The field of view can be selected between 85% and 115%. I found the default setting to be very reasonable
By default there is no FPS limit. If you want, you may set it between 30 and 90 FPS (with a 60 Hz monitor)
Mirage supports windowed, borderless and fullscreen
V-Sync can be turned off. There's also an "adaptive" mode that enables V-Sync only with high FPS, but disables it automatically when FPS goes low
Resolution scale can be set between 50% and 200%
There's five quality presets "Ultra High," "Very High," "High," "Medium" and "Low"
Motion Blur and Depth of Field can be disabled
"Adaptive Quality" lets you set a FPS target (30, 45, 60 FPS).
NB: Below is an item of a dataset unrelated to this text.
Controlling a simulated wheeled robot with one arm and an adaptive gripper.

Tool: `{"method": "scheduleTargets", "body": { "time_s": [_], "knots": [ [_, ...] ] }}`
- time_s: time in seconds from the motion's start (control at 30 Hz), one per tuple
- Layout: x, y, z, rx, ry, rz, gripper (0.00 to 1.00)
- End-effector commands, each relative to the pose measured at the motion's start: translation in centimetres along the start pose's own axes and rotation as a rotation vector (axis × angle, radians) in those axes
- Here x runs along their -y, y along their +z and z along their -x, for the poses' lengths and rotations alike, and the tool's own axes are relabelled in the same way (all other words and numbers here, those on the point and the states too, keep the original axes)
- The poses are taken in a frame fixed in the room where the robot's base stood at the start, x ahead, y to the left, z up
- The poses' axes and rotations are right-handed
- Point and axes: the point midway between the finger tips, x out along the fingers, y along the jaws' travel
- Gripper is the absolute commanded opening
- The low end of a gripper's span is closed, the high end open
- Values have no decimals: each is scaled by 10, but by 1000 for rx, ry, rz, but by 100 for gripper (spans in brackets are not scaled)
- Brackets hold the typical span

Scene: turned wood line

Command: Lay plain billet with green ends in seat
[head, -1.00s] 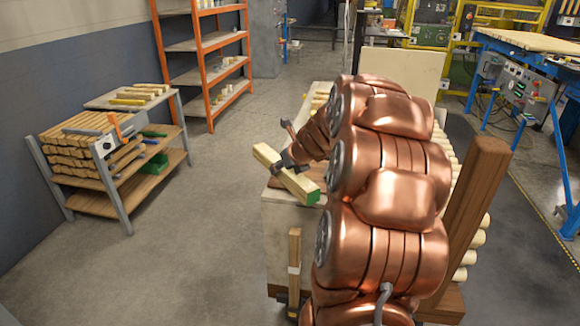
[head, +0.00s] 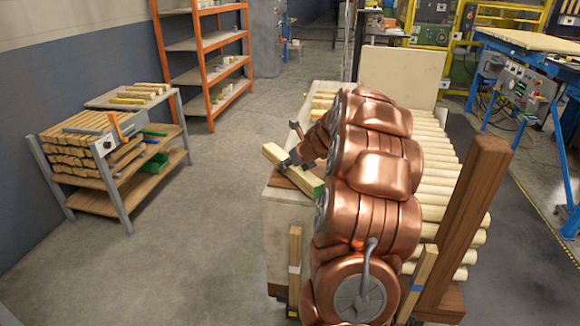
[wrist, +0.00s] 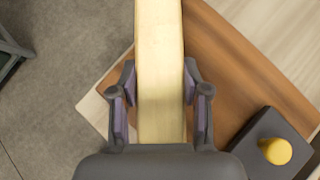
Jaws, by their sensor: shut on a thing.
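My gripper (wrist: 159,86) is shut on the sides of a plain pale billet (wrist: 160,40), which runs straight out between the two fingers. In the head view the billet (head: 274,154) lies slantwise in my gripper (head: 291,164), with a green end (head: 318,192) at the near right. Its far end shows no clear green. The billet is over a brown wooden board (wrist: 238,62) on the corner of a pale bench. I cannot tell whether it touches the board. No seat can be made out for certain; my arm hides part of the bench.
Several pale round rods (head: 445,185) lie in a row right of my arm, near a tall brown post (head: 470,215). A rack of billets (head: 75,150) stands left. The floor between is clear.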

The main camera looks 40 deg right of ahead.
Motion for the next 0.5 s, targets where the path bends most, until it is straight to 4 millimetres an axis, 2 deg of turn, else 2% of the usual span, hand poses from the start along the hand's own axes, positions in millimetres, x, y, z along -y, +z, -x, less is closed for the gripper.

If FPS drops below that, the render resolution will be reduced
As mentioned before, all the upsamplers are supported: NVIDIA DLSS, AMD FSR and Intel XeSS.
There is no support for NVIDIA DLSS 3 Frame Generation, Reflex or AMD FSR 3
DLAA can be activated by enabling DLSS first, and then setting "Upsample Quality" to "Native." This is also possible for FSR and XeSS. Thanks to @Bo3alwa for the tip.
Sharpening (for the upscalers) can be adjusted freely
Besides that there's many options to improve performance and fine-tune everything
Test System
Test System
Processor:
Intel Core i9-13900K Raptor Lake, 5.8 GHz, 8+16 cores / 32 threads PL1 = PL2 = 320 W
Benchmark scores in other reviews are only comparable when this exact same configuration is used.
We tested the public uPlay release of Assassin's Creed Mirage, which includes the Denuvo copy protection. The press review builds came without Denuvo. So far, only Intel has released game ready drivers for AC: Mirage. We used the newest drivers available for all vendors.